Under current rules, service providers offering this transfer service, called auto-portability, could not assess a fee directly to the IRA owner. The provider would either have to provide the service for free, charge the new plan sponsor or simply not provide the service.

This is because when the provider moves assets on behalf of the participant without their affirmative consent, the provider acts on its own discretion, making it a fiduciary, according to the DOL’s former guidelines. In order to charge a fee from retirement assets for fiduciary acts, the provider must have a Prohibited Transaction Exemption from DOL. The proposal would provide a blanket exemption for the noted circumstances.

Direct Fee Now OK

The DOL’s proposal also notes that “a direct fee to be paid by a plan sponsor,” instead of a fee assessed to the IRA owner, would still be permitted.

The new plan would not be required by the proposal to accept the new funds from the IRA if the new plan’s plan documents do not permit such a transfer. However, the ability of the service provider to charge the fee to the IRA owner could make plans more likely to permit it, since it would not cost the plan anything.

The proposal, if passed, would codify Section 120 of the SECURE 2.0 Act of 2022.

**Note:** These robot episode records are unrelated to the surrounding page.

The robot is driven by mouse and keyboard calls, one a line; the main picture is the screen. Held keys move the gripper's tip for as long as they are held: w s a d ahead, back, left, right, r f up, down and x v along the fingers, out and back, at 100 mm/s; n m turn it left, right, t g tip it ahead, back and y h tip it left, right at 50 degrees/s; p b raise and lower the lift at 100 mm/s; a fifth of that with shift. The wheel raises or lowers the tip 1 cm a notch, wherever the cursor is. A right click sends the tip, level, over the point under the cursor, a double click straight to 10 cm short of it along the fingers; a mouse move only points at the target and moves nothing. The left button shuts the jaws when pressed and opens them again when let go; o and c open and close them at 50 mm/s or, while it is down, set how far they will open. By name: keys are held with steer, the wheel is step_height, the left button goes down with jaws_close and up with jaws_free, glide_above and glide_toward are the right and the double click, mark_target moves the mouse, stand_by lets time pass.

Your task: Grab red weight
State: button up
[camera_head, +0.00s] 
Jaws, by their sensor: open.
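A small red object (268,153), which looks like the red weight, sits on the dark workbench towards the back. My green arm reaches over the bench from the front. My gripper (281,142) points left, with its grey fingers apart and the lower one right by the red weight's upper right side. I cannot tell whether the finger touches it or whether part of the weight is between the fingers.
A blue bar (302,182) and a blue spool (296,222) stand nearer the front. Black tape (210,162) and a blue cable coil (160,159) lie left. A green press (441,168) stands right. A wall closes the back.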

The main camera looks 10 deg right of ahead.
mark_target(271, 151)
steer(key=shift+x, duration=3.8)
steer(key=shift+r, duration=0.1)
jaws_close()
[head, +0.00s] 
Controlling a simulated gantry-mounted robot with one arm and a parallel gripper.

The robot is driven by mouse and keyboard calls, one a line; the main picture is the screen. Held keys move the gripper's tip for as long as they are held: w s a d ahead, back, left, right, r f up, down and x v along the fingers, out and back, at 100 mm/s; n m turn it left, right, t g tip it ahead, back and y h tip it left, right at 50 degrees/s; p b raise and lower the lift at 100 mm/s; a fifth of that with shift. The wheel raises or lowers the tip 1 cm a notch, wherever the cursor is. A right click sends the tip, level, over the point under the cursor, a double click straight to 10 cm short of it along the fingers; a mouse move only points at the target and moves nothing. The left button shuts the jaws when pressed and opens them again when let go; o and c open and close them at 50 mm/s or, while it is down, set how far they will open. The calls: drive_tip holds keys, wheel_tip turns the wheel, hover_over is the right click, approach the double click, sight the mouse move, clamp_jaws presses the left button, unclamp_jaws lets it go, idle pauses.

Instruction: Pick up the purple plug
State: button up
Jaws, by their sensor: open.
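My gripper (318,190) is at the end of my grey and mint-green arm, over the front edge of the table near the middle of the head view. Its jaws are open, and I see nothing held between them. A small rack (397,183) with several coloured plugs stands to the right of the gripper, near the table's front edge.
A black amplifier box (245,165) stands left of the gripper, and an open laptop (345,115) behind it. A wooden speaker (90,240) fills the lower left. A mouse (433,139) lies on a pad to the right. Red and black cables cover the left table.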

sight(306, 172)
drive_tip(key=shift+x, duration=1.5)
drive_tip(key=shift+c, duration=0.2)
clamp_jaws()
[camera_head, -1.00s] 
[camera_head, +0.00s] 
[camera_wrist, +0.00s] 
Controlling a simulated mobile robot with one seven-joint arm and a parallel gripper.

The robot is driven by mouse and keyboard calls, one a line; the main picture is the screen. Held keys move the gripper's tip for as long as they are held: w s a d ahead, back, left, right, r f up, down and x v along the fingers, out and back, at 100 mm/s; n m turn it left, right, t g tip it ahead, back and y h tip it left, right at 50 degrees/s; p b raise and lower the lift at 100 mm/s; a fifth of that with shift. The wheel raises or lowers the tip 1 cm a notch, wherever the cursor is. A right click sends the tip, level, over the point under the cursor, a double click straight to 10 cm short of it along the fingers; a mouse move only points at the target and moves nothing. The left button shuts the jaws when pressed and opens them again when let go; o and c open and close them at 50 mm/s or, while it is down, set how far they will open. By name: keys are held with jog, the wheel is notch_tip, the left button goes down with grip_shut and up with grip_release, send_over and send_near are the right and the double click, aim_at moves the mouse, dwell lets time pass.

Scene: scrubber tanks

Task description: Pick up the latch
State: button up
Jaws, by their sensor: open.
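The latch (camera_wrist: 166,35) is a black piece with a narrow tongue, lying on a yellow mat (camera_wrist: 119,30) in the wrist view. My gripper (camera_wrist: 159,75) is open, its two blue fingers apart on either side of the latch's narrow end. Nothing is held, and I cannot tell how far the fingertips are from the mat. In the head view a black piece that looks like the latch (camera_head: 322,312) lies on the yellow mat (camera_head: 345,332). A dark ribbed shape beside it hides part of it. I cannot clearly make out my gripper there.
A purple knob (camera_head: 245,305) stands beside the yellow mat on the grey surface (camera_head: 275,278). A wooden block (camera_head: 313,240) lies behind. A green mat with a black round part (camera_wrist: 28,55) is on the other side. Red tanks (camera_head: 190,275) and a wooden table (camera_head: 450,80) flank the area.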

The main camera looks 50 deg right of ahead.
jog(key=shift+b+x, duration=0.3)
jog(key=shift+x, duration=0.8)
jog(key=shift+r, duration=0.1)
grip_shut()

SECURE 2.0 provided for the auto-portability measure and required service providers to observe certain requirements. Those requirements were listed in the DOL’s proposal and include, among other requirements:

  • The service provider must accept its status as a fiduciary;
  • It may only assess reasonable fees;
  • It must disclose those fees to other fiduciaries involved in the transfer;
  • It must aim to maintain the participant’s investment selections;
  • It may not use participant data for any purpose apart from executing the rollover; and
  • It must ensure that the participant’s contact information is accurate.

The DOL itself also provided for additional requirements for service providers in the process, including a prohibition on contract language that limits the “automatic portability provider’s liability in the event that the automatic portability transaction results in an improper roll-in to the transfer-in plan.”